I arrived at radio school fully expecting to be in a class with a bunch of young kids. What I found instead was a group of people around my age. They all had similar stories about having wanted to get into radio years earlier.
Our teacher was long-time Montreal media personality Robert Vairo. Vairo is a man whose knowledge of the radio industry in Canada is unquestionable. He can be a bit harsh in his critiquing, so if you are not used to being judged, it's best to develop a thick skin beforehand.
I was shocked to hear a recording of my voice for the first time. At that point, I'd probably have been the first person to shut the radio off had I heard myself on it. I spent most of the course working to improve my on-air presentation. The hardest thing was having to re-do recordings, over and over and over again. You don't usually have that luxury in the real world of live radio - maybe that's a good thing!

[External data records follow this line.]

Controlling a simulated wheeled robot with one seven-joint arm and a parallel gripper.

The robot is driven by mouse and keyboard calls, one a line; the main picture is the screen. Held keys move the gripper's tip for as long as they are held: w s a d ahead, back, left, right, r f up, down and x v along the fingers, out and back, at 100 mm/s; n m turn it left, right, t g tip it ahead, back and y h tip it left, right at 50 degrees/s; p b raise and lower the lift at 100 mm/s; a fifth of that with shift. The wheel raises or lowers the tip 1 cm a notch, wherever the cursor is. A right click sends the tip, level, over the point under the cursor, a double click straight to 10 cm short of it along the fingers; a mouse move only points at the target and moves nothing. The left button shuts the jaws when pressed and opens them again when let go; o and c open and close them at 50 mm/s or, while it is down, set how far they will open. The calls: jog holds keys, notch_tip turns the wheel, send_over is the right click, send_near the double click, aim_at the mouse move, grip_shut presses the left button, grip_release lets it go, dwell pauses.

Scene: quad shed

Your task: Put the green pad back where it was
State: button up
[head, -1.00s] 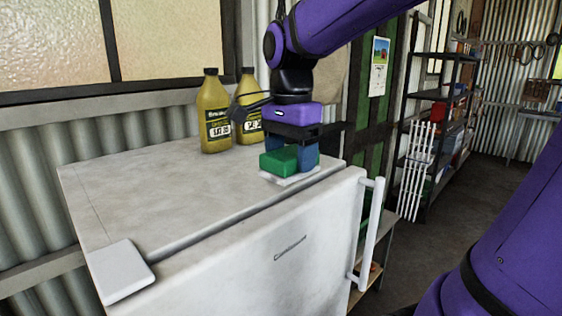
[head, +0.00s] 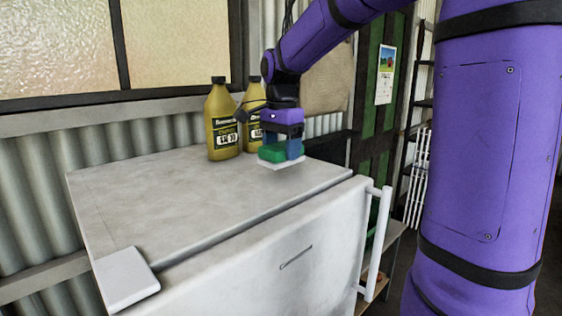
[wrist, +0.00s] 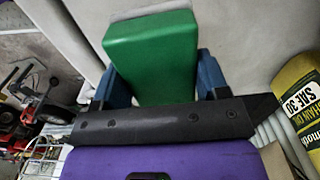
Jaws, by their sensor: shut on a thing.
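The green pad (head: 273,154) is a small green block with a white layer under it. It is over the back right part of the white fridge top (head: 190,200), close to the oil bottles. I cannot tell whether its underside touches the surface. My gripper (head: 282,148) points down, with its blue fingers on two opposite sides of the pad, shut on it. In the wrist view, the green pad (wrist: 150,58) lies between the blue fingers, its white layer showing at the far end.
Two yellow oil bottles (head: 222,130) stand at the back, left of my gripper. A pale flat piece (head: 124,277) is at the fridge's front left corner. A white handle (head: 377,245) is at its right. The left and middle of the top are clear.

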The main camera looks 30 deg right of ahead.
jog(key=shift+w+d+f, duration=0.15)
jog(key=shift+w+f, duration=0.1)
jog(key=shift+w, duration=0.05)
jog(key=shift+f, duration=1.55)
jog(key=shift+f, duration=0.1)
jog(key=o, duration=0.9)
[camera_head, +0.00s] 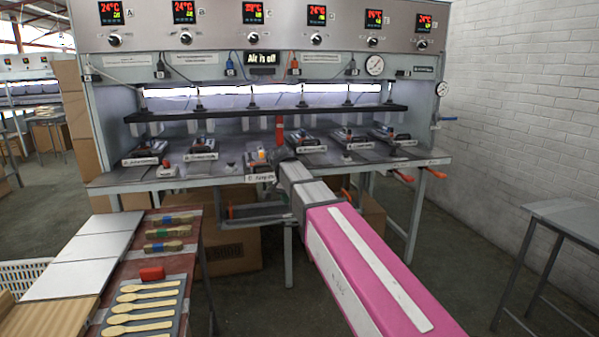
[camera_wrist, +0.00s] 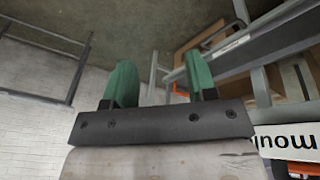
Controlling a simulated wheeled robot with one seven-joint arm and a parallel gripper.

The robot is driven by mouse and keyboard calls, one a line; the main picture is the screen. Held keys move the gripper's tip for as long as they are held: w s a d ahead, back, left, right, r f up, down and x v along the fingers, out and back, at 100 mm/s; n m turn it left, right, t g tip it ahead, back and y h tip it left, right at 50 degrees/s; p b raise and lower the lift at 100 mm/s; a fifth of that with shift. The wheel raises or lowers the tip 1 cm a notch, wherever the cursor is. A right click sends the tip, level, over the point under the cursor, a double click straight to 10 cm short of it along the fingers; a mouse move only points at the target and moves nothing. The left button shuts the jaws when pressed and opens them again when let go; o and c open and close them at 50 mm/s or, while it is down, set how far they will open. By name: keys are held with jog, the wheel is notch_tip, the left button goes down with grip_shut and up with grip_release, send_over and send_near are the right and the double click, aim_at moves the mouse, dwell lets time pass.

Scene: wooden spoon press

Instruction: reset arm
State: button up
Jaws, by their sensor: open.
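My gripper (camera_wrist: 161,82) shows in the wrist view with its two green fingers apart and nothing between them. The fingers point toward the floor and the frame legs under the press. In the head view my pink and grey arm reaches from the lower right toward the front edge of the press bench (camera_head: 130,182). The fingers cannot be made out clearly there. In the wrist view a white label with part of a word (camera_wrist: 290,142) lies close on the right, beside the gripper.
The press has a row of moulds (camera_head: 147,153) under a dark bar (camera_head: 270,112). A table at the lower left holds wooden spoons (camera_head: 140,307), a red block (camera_head: 152,273) and white panels (camera_head: 75,265). Orange-handled valves (camera_head: 436,173) stick out at right. A grey table (camera_head: 570,218) stands by the wall.

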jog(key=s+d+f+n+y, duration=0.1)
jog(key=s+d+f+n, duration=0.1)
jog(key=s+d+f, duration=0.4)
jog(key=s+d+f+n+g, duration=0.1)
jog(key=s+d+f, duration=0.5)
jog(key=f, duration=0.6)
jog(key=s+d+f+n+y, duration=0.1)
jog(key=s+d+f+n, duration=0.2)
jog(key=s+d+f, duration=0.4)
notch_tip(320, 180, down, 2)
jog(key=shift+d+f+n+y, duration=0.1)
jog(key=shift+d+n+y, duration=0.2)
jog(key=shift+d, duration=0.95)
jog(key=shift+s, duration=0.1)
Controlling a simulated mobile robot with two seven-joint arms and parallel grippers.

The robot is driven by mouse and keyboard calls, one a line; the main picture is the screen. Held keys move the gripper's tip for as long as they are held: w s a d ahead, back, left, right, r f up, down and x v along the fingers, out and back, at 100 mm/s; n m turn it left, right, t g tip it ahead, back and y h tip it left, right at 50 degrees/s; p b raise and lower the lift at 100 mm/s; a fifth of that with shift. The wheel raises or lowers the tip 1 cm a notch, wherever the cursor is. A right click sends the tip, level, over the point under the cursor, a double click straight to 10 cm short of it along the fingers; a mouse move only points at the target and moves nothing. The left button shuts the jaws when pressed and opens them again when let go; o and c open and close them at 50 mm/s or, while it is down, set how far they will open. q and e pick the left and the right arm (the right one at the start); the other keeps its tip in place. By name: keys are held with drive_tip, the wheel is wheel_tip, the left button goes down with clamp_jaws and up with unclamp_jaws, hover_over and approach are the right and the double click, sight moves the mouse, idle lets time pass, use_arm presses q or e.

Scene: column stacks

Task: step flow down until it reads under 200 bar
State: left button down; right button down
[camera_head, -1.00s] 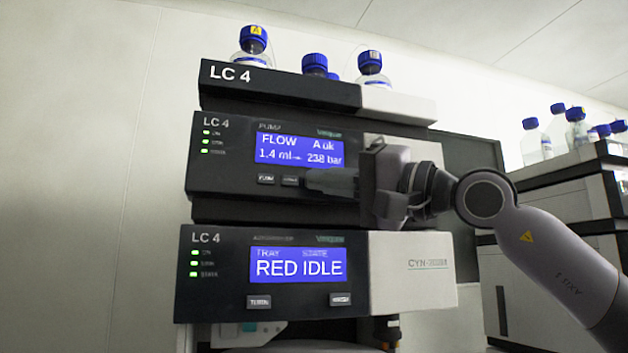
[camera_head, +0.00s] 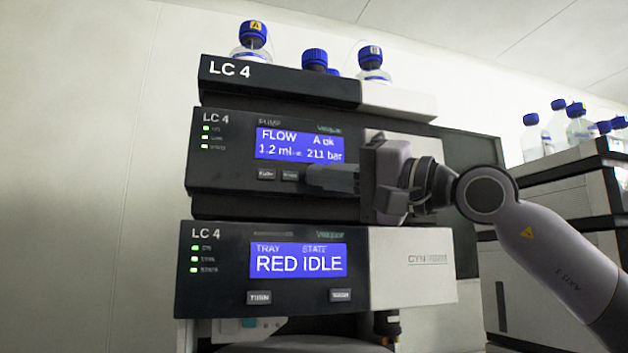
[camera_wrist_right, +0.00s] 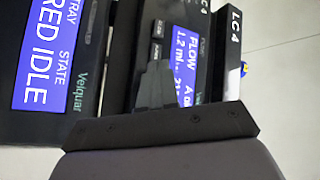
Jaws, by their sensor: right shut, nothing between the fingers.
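The pump module (camera_head: 222,176) of the LC 4 stack has a blue display (camera_head: 299,146) reading FLOW 1.2 ml and 211 bar, with "A ok". Below the display are two small buttons, a left one (camera_head: 266,174) and a right one (camera_head: 290,175). My right gripper (camera_head: 308,178) is shut and empty, its fingertips at the right button and partly covering it. I cannot tell whether they touch it. In the right wrist view the shut fingers (camera_wrist_right: 152,85) point at the pump's button row. My left gripper is not in view.
The autosampler module (camera_head: 215,290) below reads RED IDLE and has two buttons of its own. Blue-capped bottles (camera_head: 372,65) stand on top of the stack. Another instrument stack (camera_head: 570,195) with bottles stands at the right. The wall side at left is clear.

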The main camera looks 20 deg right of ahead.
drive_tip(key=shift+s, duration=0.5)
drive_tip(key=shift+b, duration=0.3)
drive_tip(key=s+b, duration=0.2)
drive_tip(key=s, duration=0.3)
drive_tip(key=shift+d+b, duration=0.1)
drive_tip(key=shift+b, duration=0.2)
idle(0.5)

I was working the graveyard shift while I was taking the course, and I had to be at work by 10 o'clock. I went through about a half a dozen classes without having gotten any sleep the day/night before. I wouldn't recommend anyone attempt that, but the funny thing is, I felt less inhibited on those days than when I had gotten 8 hours of sleep.
The ultimate goal was to put together a 2 minute demo "tape" of our best stuff. Basically, you work 6 months for 2 minutes that might get your foot in the door of a radio station. Some people were lucky enough to get internships at local stations - some even got to do more than just make coffee.
I was so relieved to have arrived at the finish line in once piece. Still, I had finally taken the first step toward pursuing a career in radio. I wish I had done it 10 years earlier, but at least I did it. I knew going in that it would be tough and I had no idea what to do next. I was ready to put my training into practice.